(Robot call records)
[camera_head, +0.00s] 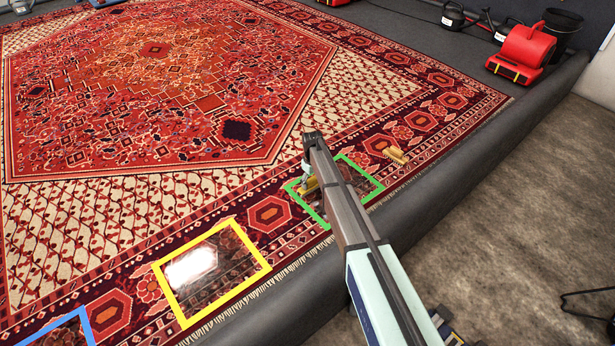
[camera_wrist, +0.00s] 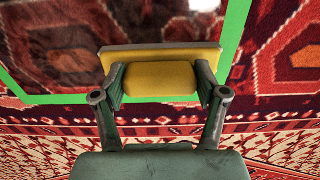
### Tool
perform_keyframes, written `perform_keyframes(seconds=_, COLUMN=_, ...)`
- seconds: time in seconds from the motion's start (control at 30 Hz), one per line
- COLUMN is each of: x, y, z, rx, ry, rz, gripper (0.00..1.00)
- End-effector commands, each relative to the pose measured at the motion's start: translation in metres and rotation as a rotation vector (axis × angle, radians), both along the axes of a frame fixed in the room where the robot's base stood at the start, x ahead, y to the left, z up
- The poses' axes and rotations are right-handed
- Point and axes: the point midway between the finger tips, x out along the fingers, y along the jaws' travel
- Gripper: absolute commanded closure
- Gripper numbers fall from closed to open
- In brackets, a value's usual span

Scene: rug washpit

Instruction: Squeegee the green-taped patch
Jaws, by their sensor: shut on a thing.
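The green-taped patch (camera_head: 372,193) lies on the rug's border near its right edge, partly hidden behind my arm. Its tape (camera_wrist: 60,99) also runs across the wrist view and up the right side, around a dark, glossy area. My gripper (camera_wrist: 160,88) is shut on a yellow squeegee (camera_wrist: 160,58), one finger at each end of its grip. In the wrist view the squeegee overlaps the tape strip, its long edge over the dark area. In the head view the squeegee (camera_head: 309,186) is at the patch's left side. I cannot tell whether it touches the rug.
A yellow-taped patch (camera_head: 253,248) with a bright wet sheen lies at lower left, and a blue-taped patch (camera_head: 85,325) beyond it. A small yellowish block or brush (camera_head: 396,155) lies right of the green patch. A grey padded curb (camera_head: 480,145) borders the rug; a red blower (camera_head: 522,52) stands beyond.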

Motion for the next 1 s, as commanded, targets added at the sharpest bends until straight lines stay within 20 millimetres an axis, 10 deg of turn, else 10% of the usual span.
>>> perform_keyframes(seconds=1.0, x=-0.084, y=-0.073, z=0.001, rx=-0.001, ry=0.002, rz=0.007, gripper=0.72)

* * *

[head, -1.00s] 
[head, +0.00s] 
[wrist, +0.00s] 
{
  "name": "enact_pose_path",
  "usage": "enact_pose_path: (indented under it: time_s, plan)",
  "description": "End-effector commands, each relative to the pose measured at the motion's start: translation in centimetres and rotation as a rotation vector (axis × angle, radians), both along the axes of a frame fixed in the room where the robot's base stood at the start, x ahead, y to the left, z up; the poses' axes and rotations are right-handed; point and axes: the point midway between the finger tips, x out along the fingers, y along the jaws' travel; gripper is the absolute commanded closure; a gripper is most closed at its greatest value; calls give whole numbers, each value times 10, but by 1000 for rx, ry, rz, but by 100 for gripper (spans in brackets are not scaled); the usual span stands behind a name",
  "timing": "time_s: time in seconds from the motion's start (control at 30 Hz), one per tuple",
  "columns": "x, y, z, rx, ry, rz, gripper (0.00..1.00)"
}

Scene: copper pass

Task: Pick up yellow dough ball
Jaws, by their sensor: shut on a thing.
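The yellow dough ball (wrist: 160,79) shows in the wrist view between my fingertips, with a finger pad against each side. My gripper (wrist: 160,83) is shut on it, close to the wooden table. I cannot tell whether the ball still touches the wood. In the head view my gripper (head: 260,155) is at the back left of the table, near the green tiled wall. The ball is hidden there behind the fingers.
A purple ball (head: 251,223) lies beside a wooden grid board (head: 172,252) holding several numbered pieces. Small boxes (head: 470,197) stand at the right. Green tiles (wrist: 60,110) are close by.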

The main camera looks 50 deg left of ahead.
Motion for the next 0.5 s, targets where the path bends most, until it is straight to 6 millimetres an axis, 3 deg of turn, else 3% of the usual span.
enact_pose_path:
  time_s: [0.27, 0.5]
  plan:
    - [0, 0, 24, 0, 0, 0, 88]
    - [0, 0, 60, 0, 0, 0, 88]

---

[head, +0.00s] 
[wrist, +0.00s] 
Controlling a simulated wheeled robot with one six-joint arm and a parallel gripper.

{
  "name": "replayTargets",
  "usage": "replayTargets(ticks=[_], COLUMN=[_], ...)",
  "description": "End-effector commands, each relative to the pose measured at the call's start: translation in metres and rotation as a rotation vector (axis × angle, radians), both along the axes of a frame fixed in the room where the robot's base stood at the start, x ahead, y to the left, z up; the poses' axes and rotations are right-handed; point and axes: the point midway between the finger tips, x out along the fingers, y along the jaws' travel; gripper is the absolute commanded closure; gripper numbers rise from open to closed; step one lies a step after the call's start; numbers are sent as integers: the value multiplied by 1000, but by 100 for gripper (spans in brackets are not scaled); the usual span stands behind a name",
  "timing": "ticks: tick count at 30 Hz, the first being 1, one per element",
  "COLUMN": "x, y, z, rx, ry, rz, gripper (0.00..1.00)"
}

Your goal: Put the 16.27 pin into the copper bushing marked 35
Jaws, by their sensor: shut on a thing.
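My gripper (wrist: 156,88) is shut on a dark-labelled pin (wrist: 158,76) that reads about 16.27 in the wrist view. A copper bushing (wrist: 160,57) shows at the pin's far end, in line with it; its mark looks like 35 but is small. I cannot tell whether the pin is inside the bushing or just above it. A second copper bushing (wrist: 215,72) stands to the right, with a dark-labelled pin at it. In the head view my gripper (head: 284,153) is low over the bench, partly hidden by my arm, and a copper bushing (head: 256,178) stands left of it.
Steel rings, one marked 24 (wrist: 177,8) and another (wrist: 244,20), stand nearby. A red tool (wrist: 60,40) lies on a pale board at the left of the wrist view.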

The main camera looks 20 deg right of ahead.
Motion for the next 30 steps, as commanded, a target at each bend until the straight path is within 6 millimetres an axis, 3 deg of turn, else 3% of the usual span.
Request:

__GIVEN TASK__.
Give again, word for word, only the lines starting at the line with "[camera_head, +0.00s]" and ending at the line with "- The poses'", keeping both end lines; pictures stay out.

__FINAL RESULT__.
[camera_head, +0.00s] 
[camera_wrist, +0.00s] 
### Tool
perform_keyframes, written `perform_keyframes(seconds=_, COLUMN=_, ...)`
- seconds: time in seconds from the motion's start (control at 30 Hz), one per line
- COLUMN is each of: x, y, z, rx, ry, rz, gripper (0.00..1.00)
- End-effector commands, each relative to the pose measured at the motion's start: translation in metres and rotation as a rotation vector (axis × angle, radians), both along the axes of a frame fixed in the room where the robot's base stood at the start, x ahead, y to the left, z up
- The poses' axes and rotations are right-handed

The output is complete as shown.